Climate resilience and planning for future climates, requires a longer timeframe. Consequently, with LUANAR & Kulima Integrated Development Solutions, we are leading Malawian work as part of the NERC/DFID funded ‘Future Climate for Africa’ programme and the UMFULA regional consortium project. Our initial study showed that government ministries and departments are not yet using medium- to long-term (5-40 year) climate projections in their planning (Vincent et al., 2015). UMFULA will now generate higher quality, more useful climate information and make this more tailored and accessible to water resource management and agricultural development planners. Leeds researcher Ajay Bhave has met with staff from across Government ministries, departments, donor organisations and private sector companies to guide on the development of water resource models for the Shire River Basin. He will lead decision-making exercises based on linking climate scenarios and water management interventions (e.g. major irrigation plans) to be run through 2017.
The UMFULA project is part-funding the MSc Environment and Development studies of Diana Mataya. For her MSc thesis, Diana will be evaluating the impacts of climate change related training programmes that have been run across Government departments over recent years. This will help to guide future staff training priorities to ensure that climate change adaptation planning systems improve in future years.
Leeds sphere of environmental policy and practice impacts extends beyond the funded research programmes, with an active alumni base supporting a range of independent (but complementary) activities.
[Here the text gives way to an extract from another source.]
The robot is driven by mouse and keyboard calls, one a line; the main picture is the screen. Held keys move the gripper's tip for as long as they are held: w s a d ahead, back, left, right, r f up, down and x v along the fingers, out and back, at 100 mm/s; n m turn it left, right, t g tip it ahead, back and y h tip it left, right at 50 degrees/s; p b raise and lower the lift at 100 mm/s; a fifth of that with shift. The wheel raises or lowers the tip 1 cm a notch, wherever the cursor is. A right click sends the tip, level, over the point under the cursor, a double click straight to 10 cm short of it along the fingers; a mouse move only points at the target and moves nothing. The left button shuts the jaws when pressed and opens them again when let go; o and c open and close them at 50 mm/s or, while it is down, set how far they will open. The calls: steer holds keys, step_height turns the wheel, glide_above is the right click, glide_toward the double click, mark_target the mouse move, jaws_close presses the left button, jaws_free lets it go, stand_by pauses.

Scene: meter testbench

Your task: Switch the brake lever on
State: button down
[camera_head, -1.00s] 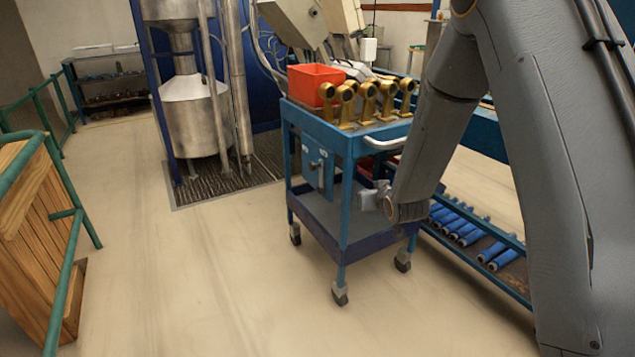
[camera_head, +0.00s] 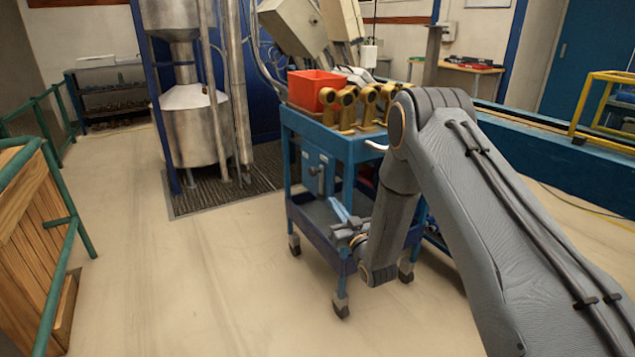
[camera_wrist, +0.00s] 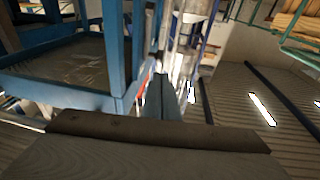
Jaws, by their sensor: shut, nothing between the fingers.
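The likely brake lever (camera_head: 317,181) is a small grey handle on a blue panel on the near side of the blue cart (camera_head: 350,147). In the head view it looks roughly upright. My gripper (camera_head: 338,210) is in front of the cart, below and to the right of the lever, and apart from it in the picture. Its fingers are together and empty, and point up and to the left. In the wrist view the narrow gripper fingers (camera_wrist: 162,88) show mid-frame beside the cart's blue frame (camera_wrist: 113,50). I cannot make out the lever there.
An orange-red bin (camera_head: 312,88) and several brass meter bodies (camera_head: 348,110) stand on the cart top. A steel tank (camera_head: 195,130) stands behind on a dark mat. A green railing (camera_head: 68,215) and wooden crate (camera_head: 30,215) are at left. The floor between is clear.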

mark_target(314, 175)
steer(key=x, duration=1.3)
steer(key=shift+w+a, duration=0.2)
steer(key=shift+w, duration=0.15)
For example on the recent research trip, we met with Sothini Nyirenda (MSc Climate Change, 2012) who is the Programme Analyst – Climate Change & Disaster Risk Reduction for the United Nations Development Programme. In this role, Sothini has responsibility for major UN-funded projects on developing early warning systems and climate information centres. He is also working with Government to develop their National Resilience Plan.
Others guiding on important aspects of building agricultural resilience to climate change include Betty Chinyamunyamu (PhD, 2014) who is Deputy Chief Executive of the National Smallholders Association of Malawi (NASFAM) and Beth Harrison (PhD, 2014) who is a project manager for the NGO One Acre Fund based in Zomba.